Teachers, pupils laud 'block' system

By Sue Kiesewetter
Enquirer Contributor

        FAIRFIELD — A majority of teachers and students prefer a block schedule to the old period system, according to preliminary results from a study of Fairfield City Schools' 4-year-old approach.

        At least some teachers in every subject area had concerns, but they were in a minority and were not concentrated in any one subject area, said Joan Bruno, a retired educator who volunteered to conduct the study.

        She said there was a correlation between teachers' satisfaction with the block schedule and satisfaction of students.

        Under the schedule, students take up to four, 90-minute classes each semester instead of seven, 50-minute classes.

        Those teachers who haven't changed teaching styles and still rely heavily on lecturing were least happy with the block, as were students in their classes.

        Previously, school days consisted of six or seven periods. Mrs. Bruno said additional staff training is needed to help teachers better use their time and keep students interested.

        “The block has helped us in a number of ways,” said Robert Polson, principal at the freshman school. “It has been a wonderful thing for us.”

        Since the block schedule was implemented there, proficiency test scores are better, and discipline referrals are down, Mr. Polson said.

        Similar results have been seen at the senior high school, said Monica Mitter, high school principal.

        “Our environment is calmer, gentler, not as fast-paced as before,” said Mr.

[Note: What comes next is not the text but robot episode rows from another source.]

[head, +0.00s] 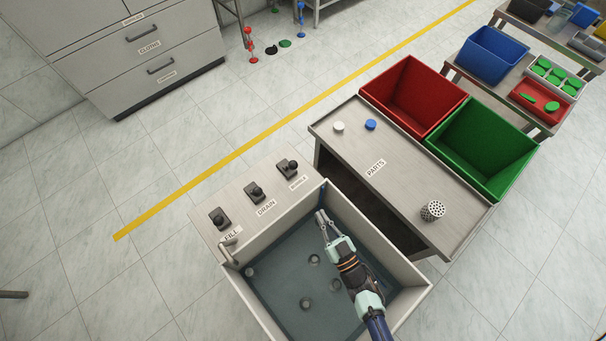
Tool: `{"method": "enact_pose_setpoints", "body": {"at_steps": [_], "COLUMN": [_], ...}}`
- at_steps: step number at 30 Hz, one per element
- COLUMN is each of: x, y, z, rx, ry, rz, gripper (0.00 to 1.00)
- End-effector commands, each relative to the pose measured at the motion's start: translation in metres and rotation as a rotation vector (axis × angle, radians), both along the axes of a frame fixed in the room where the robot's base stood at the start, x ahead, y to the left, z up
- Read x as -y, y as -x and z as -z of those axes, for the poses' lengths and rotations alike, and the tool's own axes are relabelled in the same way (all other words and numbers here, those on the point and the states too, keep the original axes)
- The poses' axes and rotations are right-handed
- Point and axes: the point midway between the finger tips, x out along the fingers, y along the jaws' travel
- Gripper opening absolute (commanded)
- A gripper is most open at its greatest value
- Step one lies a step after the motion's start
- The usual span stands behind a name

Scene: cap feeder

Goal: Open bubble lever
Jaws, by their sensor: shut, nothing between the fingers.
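The bubble lever (289,168) is a small black lever on the grey panel beside the sink, the one farthest right of three. The label next to it is small and only partly readable. My gripper (322,214) is above the upper part of the sink basin, below and right of the bubble lever and apart from it. Its fingers are together with nothing between them. The drain lever (256,193) and the fill lever (219,217) stand on the same panel to the left.
The water-filled sink (281,276) has raised walls and a faucet (230,246) at its left. The parts table (340,160) at the right holds a white cap, a blue cap and a perforated cylinder (432,211). Red (414,94) and green (483,145) bins stand behind it.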

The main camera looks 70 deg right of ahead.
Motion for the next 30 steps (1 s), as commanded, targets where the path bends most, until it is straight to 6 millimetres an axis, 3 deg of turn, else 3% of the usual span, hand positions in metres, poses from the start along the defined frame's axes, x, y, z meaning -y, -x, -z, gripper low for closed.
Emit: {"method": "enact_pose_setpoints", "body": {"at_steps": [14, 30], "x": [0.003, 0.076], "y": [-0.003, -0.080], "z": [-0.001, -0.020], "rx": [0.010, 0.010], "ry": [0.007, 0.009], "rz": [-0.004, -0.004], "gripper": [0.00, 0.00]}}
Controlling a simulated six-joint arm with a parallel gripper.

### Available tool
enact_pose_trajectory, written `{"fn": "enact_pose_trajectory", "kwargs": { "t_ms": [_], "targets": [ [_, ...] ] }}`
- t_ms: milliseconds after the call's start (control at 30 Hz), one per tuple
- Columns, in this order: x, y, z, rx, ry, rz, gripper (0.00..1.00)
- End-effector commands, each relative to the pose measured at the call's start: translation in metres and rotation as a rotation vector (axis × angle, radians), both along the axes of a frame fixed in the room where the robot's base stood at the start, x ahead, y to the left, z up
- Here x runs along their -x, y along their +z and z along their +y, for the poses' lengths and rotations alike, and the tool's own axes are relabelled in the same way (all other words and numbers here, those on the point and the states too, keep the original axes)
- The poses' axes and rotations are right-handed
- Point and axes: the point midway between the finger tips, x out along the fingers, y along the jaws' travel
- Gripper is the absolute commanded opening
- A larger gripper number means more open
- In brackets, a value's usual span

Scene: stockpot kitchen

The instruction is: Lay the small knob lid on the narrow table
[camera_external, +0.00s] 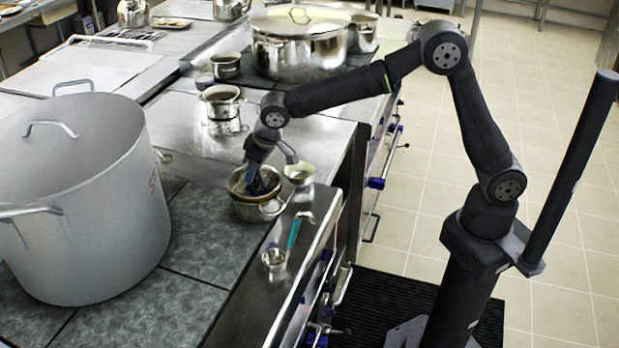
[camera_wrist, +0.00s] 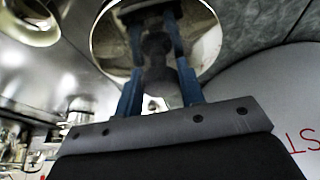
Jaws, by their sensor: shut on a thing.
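The small knob lid (camera_external: 237,184) is a shiny metal disc, at a small steel pot (camera_external: 258,211) on the near part of the stove top in the external view. My gripper (camera_external: 258,182) reaches down to it from above. In the wrist view the lid (camera_wrist: 207,38) lies in front of my gripper (camera_wrist: 153,28), whose blue fingers are closed on its dark knob. I cannot tell whether the lid touches the pot rim. The narrow table (camera_external: 250,312) appears to be the steel strip along the front edge.
A small bowl or ladle (camera_external: 299,173), a teal-handled utensil (camera_external: 294,232) and a small metal cup (camera_external: 273,259) are on or above the front strip. A huge stockpot (camera_external: 85,200) stands at left. A small pot (camera_external: 222,101) and a large lidded pot (camera_external: 300,50) stand behind.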

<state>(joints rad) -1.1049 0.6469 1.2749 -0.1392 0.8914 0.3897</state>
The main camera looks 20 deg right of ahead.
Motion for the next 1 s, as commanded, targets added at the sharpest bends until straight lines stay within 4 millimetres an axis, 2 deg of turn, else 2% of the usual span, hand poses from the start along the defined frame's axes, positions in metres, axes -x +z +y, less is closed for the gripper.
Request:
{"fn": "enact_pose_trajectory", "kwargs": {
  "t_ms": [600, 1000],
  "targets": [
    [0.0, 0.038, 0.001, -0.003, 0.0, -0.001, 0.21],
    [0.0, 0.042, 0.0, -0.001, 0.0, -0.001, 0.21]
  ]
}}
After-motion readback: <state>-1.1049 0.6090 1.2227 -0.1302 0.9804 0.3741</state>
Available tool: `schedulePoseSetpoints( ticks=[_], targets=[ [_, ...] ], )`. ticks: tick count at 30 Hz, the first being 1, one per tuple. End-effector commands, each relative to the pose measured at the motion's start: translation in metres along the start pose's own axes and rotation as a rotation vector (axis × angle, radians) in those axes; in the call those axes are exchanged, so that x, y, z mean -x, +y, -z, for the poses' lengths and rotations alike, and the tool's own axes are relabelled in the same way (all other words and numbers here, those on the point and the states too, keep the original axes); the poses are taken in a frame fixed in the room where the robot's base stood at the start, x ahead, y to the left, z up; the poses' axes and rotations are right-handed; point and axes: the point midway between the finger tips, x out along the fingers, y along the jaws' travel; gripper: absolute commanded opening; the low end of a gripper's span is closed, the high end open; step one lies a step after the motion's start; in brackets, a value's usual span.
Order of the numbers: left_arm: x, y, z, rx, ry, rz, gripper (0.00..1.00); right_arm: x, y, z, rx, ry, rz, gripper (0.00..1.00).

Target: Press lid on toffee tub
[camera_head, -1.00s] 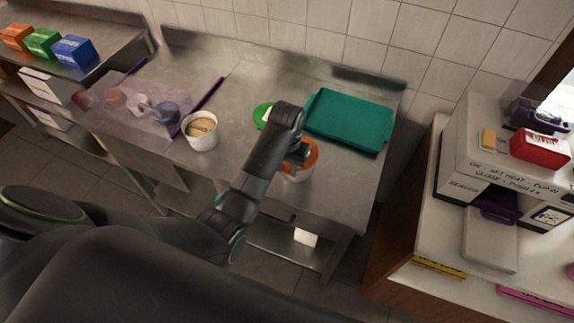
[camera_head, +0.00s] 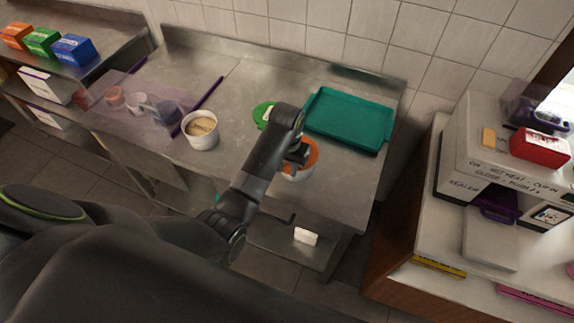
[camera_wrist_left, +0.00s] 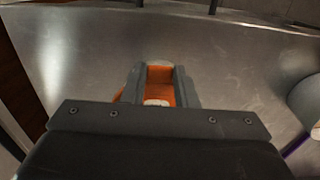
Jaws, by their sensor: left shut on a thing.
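An orange lid (camera_head: 313,150) lies over a white tub (camera_head: 299,174) near the front right of the steel table. My left gripper (camera_head: 302,157) is down at this lid and hides much of it. In the left wrist view, the orange lid (camera_wrist_left: 160,75) with a whitish patch shows between my two fingers, which are shut on it. I cannot tell whether the lid sits fully down on the rim. An open white tub (camera_head: 201,143) with tan contents stands to the left. My right gripper is not in view.
A green lid (camera_head: 261,115) lies behind my left arm. A teal tray (camera_head: 347,145) lies at the back right. A purple-edged clear sheet or panel (camera_head: 205,92) and small cups (camera_head: 138,104) are at the left. Bare table lies between the open tub and my arm.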

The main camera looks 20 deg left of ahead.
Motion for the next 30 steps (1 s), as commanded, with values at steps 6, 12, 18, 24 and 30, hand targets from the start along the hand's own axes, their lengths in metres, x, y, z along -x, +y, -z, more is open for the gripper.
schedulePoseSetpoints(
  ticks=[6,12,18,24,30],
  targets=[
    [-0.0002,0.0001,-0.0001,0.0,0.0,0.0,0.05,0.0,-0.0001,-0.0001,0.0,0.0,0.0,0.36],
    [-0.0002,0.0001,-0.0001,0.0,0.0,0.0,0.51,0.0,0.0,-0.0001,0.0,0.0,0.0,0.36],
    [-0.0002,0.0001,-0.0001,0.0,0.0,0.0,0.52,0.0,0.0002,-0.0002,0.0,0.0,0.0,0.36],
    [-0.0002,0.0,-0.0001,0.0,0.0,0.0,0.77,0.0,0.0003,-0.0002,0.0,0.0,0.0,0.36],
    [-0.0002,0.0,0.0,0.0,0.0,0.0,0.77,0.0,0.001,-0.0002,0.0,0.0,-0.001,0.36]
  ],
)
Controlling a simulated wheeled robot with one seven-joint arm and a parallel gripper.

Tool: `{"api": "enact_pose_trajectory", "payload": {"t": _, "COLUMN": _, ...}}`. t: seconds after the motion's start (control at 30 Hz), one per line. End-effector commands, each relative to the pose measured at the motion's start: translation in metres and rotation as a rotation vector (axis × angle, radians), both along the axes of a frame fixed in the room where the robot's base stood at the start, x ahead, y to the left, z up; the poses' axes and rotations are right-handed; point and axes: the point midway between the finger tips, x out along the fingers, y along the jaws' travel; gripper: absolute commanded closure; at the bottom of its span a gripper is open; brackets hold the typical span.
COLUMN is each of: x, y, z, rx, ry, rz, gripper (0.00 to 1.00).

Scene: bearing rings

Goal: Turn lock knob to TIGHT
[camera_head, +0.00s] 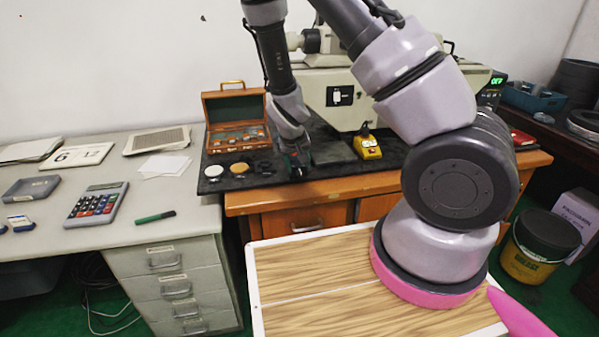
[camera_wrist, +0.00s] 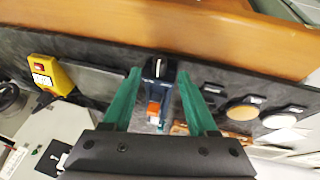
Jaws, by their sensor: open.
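In the wrist view a dark block with a black knob (camera_wrist: 158,69) bearing a white line sits between my fingertips; it looks like the lock knob. An orange part (camera_wrist: 153,108) shows further along the same block. My gripper (camera_wrist: 159,74) is open, with one green finger on each side of the block and a visible gap to each. No contact is visible, and any TIGHT label is too small to read. In the head view my gripper (camera_head: 298,170) points down over the dark mat, and it hides the knob there.
The dark mat (camera_head: 335,165) lies on a wooden desk (camera_head: 480,165). A yellow box (camera_head: 367,146) stands to the right of my gripper, a wooden case (camera_head: 237,115) and round discs (camera_head: 239,168) to the left. A large pale machine (camera_head: 335,95) stands behind.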

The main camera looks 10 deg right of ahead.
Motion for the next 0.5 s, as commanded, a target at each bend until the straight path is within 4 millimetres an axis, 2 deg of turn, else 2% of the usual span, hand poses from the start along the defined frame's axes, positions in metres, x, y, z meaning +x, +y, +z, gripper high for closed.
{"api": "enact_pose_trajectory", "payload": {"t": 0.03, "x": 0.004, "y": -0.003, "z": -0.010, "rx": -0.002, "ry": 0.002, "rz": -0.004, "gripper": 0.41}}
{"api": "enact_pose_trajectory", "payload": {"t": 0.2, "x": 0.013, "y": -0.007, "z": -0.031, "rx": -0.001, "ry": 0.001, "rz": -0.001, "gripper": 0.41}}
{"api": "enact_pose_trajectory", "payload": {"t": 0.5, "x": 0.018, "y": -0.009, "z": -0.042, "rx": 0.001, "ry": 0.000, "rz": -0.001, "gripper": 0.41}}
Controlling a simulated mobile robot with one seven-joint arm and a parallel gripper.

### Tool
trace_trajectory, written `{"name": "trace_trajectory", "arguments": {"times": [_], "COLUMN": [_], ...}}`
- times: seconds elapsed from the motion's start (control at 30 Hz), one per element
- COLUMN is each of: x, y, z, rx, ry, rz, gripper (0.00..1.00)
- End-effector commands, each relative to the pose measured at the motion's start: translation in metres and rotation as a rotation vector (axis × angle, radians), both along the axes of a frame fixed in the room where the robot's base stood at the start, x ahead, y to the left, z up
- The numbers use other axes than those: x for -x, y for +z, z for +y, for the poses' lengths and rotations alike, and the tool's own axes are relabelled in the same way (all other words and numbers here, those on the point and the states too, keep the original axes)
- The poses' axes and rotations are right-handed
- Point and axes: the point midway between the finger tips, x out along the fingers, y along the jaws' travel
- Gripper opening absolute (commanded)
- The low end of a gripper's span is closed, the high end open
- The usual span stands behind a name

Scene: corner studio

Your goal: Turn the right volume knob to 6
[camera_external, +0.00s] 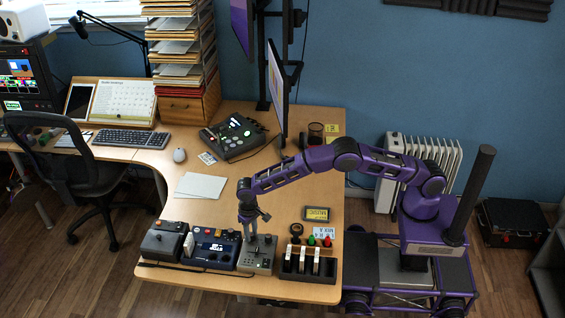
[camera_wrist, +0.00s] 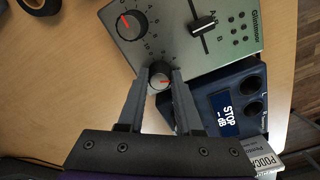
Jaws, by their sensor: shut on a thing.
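The grey mixer panel (camera_wrist: 170,35) bears two black knobs with red pointer marks and a slider. My gripper (camera_wrist: 160,88) is shut around the volume knob (camera_wrist: 160,74) nearer the blue unit, with one finger on each side. This knob's red mark points to the right in the wrist view; the numbers around it are too hidden to read. The other knob (camera_wrist: 132,25) stands free, its mark pointing up and left. In the external view my gripper (camera_external: 254,238) points down onto the rear of the mixer (camera_external: 258,257).
The blue unit (camera_external: 212,248) with a lit display stands beside the mixer, on its left in the external view. The desk behind, near the white papers (camera_external: 201,186), has free room.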

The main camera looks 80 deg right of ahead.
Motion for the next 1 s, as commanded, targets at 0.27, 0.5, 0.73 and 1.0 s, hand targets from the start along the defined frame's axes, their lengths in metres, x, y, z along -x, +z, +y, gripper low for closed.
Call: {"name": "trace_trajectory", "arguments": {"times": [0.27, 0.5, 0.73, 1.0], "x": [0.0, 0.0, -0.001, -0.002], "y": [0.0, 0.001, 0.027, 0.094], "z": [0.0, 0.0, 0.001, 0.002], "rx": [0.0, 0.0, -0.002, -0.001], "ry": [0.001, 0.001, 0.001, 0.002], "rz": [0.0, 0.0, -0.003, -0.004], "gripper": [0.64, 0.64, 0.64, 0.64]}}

Polson, who said he had some concerns with the block schedule at first. “Some of the perceptions don't measure out to statistics.”

        For example, there was some concern that students wouldn't retain material in math or foreign languages if there were a semester or yearlong break between courses.

        Other concerns had to do with not being able to take music courses. Mrs. Bruno said there was no drop in test scores — math showed improvement over the four years — and about 20 percent of the high school students were enrolled in music classes.

        Instruction could be improved if class size were reduced. The advanced classes and remedial were very small but the middle-level classes were large, Mrs. Bruno noted.

        A final report will be presented at the Board of Education's Dec. 13 meeting.